§ WHAT THE EXERCISE ASKS: Find all lines in the records that include the word "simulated", and copy them out.

§ SUPPLIED MATERIAL:
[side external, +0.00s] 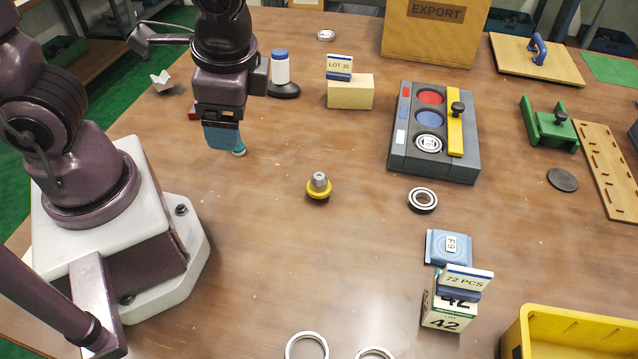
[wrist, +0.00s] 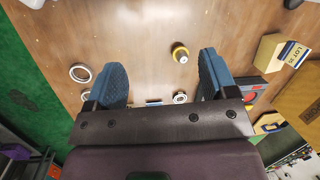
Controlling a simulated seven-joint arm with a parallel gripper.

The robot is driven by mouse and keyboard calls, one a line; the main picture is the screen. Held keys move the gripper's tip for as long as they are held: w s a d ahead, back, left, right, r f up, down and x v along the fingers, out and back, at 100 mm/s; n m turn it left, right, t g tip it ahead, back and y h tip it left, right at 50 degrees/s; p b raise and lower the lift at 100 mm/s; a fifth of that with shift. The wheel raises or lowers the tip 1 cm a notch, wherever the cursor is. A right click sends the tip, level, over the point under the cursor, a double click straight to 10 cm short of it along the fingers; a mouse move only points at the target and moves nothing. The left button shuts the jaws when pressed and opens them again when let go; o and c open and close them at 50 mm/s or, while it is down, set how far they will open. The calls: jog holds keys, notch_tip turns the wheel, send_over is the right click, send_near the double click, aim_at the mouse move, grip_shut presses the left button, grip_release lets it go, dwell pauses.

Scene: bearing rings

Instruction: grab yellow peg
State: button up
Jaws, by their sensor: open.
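The yellow peg (side external: 319,189) stands upright on the wooden table near the middle of the side view. It has a wide yellow base and a narrower grey metal top. It also shows in the wrist view (wrist: 180,53), ahead of the fingers and nearer the right one. My gripper (side external: 226,145) has blue fingers and hangs above the table, to the left of the peg and apart from it. In the wrist view my gripper (wrist: 162,60) is open with its two fingers wide apart, and nothing is held between them.
A dark bearing ring (side external: 422,200) lies right of the peg, below a grey fixture (side external: 455,166) with red and blue pockets. A blue packet (side external: 436,247), a box marked 42 (side external: 445,318) and a yellow bin (side external: 570,342) are at lower right. Table around the peg is clear.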

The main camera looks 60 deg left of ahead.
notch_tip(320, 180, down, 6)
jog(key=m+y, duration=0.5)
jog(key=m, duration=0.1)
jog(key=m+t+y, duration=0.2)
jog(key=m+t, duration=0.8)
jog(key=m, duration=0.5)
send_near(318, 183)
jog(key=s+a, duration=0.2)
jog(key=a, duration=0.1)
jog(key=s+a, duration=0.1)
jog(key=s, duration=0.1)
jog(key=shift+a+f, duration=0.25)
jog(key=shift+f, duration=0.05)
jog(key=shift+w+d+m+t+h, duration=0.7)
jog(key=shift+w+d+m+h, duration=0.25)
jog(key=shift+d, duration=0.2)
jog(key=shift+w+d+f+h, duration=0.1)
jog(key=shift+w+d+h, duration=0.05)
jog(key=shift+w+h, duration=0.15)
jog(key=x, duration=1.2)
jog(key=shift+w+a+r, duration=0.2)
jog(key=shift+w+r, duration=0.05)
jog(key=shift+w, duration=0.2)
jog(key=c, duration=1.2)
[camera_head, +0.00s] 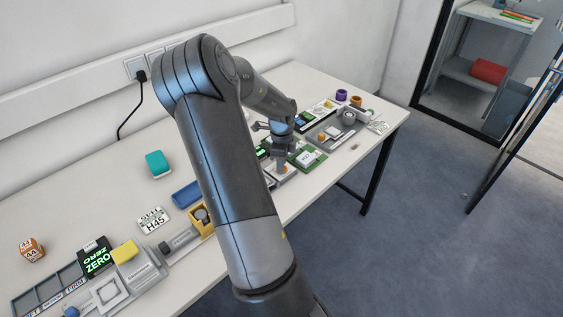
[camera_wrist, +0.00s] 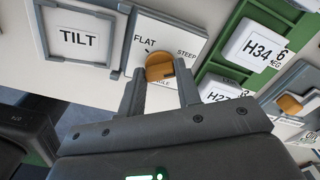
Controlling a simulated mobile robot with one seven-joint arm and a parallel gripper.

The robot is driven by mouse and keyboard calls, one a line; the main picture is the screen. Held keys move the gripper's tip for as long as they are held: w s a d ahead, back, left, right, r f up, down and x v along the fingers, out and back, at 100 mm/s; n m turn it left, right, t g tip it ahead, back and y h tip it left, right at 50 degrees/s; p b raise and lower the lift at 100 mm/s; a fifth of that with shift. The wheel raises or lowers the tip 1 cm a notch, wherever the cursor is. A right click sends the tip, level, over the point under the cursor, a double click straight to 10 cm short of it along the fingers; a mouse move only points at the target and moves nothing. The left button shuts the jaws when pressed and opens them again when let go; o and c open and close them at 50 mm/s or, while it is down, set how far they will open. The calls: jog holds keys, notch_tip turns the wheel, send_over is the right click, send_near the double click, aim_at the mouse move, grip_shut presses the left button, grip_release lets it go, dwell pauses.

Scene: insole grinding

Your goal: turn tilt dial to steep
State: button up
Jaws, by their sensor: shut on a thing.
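The tilt dial (camera_wrist: 159,66) is an orange knob on a white plate (camera_wrist: 180,33) marked FLAT at its upper left, STEEP at its right and ANGLE below. A framed TILT label (camera_wrist: 80,41) sits to its left. My gripper (camera_wrist: 160,76) has a finger on either side of the knob and is shut on it. In the head view my gripper (camera_head: 282,160) is low over the dial's plate near the table's front edge, and my arm hides part of the table.
Beside the dial is a green holder (camera_wrist: 217,62) with white blocks, one marked H34 (camera_wrist: 256,45). Another orange knob (camera_wrist: 289,104) lies beyond it. A grey tray (camera_head: 337,134) stands farther right. A teal block (camera_head: 158,163) and a ZERO display (camera_head: 97,259) are at left.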

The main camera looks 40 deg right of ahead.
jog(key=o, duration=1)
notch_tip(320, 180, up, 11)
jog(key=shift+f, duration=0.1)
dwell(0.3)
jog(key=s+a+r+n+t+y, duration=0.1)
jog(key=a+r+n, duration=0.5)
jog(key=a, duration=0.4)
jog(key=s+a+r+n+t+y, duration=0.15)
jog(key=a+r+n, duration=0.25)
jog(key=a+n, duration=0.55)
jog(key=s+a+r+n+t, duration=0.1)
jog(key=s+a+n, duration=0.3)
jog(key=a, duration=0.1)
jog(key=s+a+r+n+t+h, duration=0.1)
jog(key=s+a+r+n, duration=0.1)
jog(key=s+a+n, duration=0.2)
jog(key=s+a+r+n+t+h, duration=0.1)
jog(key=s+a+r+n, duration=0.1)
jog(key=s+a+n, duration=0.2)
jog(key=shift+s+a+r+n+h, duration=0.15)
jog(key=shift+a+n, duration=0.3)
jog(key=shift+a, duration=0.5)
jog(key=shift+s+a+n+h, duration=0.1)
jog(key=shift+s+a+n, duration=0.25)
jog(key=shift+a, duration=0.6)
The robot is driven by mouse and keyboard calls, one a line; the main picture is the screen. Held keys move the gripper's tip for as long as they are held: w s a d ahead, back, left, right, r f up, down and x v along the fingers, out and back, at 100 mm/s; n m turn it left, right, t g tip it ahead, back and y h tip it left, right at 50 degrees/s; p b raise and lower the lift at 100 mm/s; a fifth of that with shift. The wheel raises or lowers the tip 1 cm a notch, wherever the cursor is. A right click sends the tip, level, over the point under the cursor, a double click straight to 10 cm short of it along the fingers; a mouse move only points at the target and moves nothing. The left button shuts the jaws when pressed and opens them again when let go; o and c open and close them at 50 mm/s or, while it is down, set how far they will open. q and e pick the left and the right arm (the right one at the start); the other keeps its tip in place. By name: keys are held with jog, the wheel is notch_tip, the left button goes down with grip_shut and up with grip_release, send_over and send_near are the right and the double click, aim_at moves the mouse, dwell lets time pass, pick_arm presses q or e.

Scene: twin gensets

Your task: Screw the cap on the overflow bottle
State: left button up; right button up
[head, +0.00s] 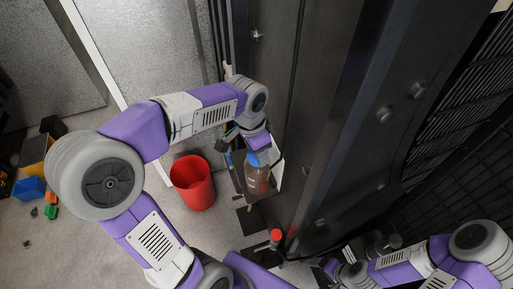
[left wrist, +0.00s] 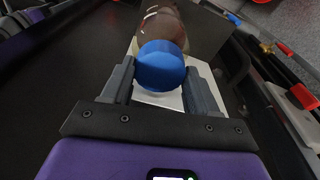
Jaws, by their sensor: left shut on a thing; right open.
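The brown translucent overflow bottle (head: 256,181) stands beside the dark machine wall in the head view, and its body also shows in the left wrist view (left wrist: 163,25). The blue cap (left wrist: 161,66) is at the bottle's top; it also shows in the head view (head: 259,158). My left gripper (left wrist: 161,82) is shut on the cap, one finger on each side. The cap hides the bottle's neck, so I cannot tell how far it is seated. My right gripper (head: 331,267) is open, low at the bottom of the head view, away from the bottle.
A red bucket (head: 192,183) stands on the floor left of the bottle. A pale plate (head: 279,165) is behind the bottle. A red-topped fitting (head: 277,236) is below it. The large dark machine (head: 335,130) bounds the right side. Coloured bins (head: 31,188) lie far left.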

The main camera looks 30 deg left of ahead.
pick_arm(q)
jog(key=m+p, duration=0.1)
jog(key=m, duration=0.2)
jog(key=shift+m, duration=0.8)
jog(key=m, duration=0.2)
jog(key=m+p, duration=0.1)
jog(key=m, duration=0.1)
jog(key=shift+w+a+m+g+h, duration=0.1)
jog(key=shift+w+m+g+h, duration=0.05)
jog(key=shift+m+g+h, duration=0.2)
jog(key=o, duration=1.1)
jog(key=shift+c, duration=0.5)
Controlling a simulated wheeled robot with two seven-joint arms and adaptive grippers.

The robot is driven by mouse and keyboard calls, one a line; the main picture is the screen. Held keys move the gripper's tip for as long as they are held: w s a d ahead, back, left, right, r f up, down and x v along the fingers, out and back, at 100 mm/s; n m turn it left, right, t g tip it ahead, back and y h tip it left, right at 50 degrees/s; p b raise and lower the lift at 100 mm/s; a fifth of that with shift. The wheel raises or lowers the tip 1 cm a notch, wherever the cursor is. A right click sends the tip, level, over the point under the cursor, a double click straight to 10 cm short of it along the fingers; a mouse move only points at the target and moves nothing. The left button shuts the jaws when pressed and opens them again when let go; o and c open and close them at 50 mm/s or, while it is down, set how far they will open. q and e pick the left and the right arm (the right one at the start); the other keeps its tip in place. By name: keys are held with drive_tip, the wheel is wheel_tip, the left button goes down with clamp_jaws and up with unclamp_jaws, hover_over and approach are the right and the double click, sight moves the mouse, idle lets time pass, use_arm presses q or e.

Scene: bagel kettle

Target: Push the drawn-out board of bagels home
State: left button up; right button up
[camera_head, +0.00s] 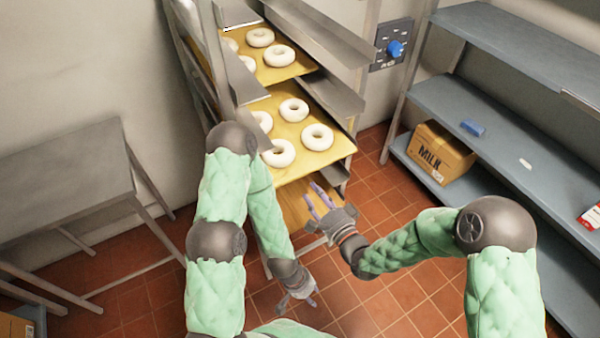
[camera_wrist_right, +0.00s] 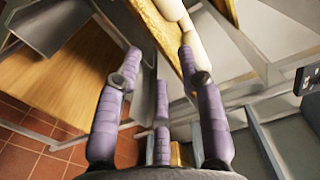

§ RESPONSE:
Controlling a simulated seven-joint arm with a parallel gripper.
Controlling a simulated mobile robot with one seven-joint arm and a parallel gripper.
Controlling a simulated wheeled robot with two seven-joint arms and adaptive grippers.

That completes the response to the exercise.